At first glance, the loud and brash Hawaiian shirt might not seem like the best item to pitch to staid corporate clients. However, the product's versatility immediately proves this theory wrong.
"It's a fashion statement, like all apparel is," says The Promo Shop's Gallagher. "A smart distributor would say, 'This is the next thing.'"
Eric Peterson is a Denver-based writer and frequent contributor to Wearables Business.
When you decorate, don't lose the message
Decorating Hawaiian shirts with corporate logos presents a unique set of problems -- and possibilities.
The multiple colors and often intense graphics of these garments can often obscure subtle logos.
One way to completely sidestep such a hurdle is by commissioning a custom pattern and incorporating the message or logo(s) into the design.

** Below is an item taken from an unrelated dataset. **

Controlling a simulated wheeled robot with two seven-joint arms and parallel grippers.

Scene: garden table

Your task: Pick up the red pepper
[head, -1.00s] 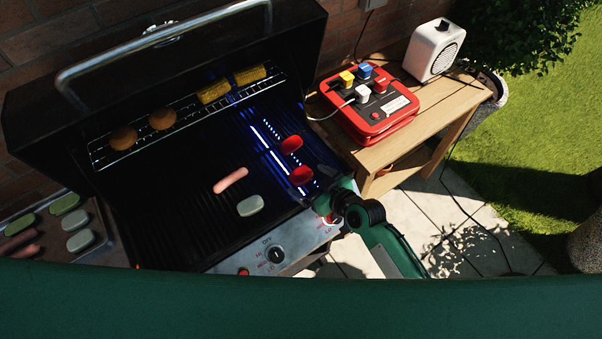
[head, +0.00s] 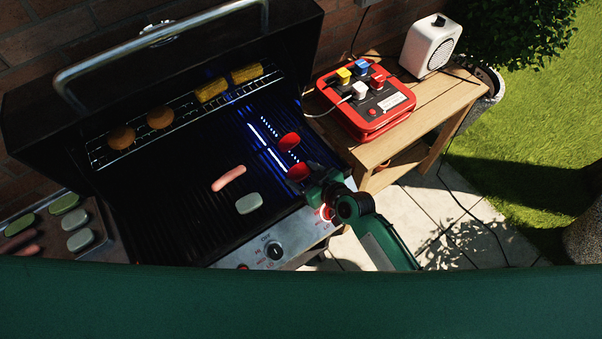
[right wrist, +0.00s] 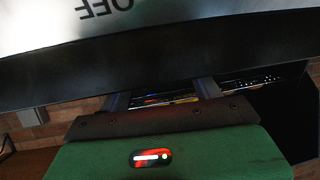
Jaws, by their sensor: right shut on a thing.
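Two red pepper pieces lie on the right part of the dark grill. The farther red piece (head: 289,141) is clear of my gripper. The nearer red pepper (head: 298,172) is at the fingertips of my right gripper (head: 306,174), which is shut on it, low over the grill's right side. The dark fingers blend into the grill, so the contact is hard to see. In the right wrist view the fingers (right wrist: 163,98) stand apart, and the pepper between them is not clearly visible. My left gripper is not in view.
A sausage (head: 229,178) and a pale green slice (head: 249,203) lie left of the gripper. The rack (head: 140,142) behind holds buns and corn. The control panel (head: 290,240) is in front. A wooden side table (head: 425,115) with a red box (head: 365,105) stands right.

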Instead of, say, a repeating pattern or palm trees and parrots, why not a pattern of palm trees, parrots and the client's product or logo?
While it often requires an order of at least 1,500 shirts, many suppliers do custom Hawaiian patterns designed for their corporate clients.
Superior Uniform Group recently did a series of custom shirts for Hawaii Bus Lines that incorporated a bus into a bright floral pattern; Scorpio Apparel has designed prints for both Captain Morgan's Rum and Coors Brewing Company. Custom patterns allow companies yet another avenue for brand enhancement and extension, says Superior's Spies, and a brightly-colored, hard-to-forget avenue at that.
"They're the up-and-coming thing, I believe," he beams.
These same suppliers who do custom patterns are well aware that the majority of their stock shirts will be embellished, so the stock designs often leave a relatively "quiet space" around the left chest, where an embroidered logo would typically be placed.
Fast Lane Clothing Company's Lori Davis suggests a stark contrast between the color of embroidery and the color of a shirt's pattern. That will help the logo stand out on an already loud shirt.
While embroidering a sleeve or left chest is a fairly simple task, a pocket usually proves less accessible. To avoid construction-related decorating difficulties, Davis explains, "We will embroider the pocket, then put the garment together." Screenprinting a "white puff" is often a less-expensive option, she adds.
Scorpio Apparel's Lew Klein is less zealous when it comes to screen-printing on Hawaiian shirts.
"It turns a Cadillac into a Pinto," he says. He recommends embroidering with "a thread that offsets the pattern's color." Such a decorating strategy, at its best, can result in a more distinctive and memorable logo.
You do that on a Hawaiian shirt, and you've got one promotional product that's going to get noticed.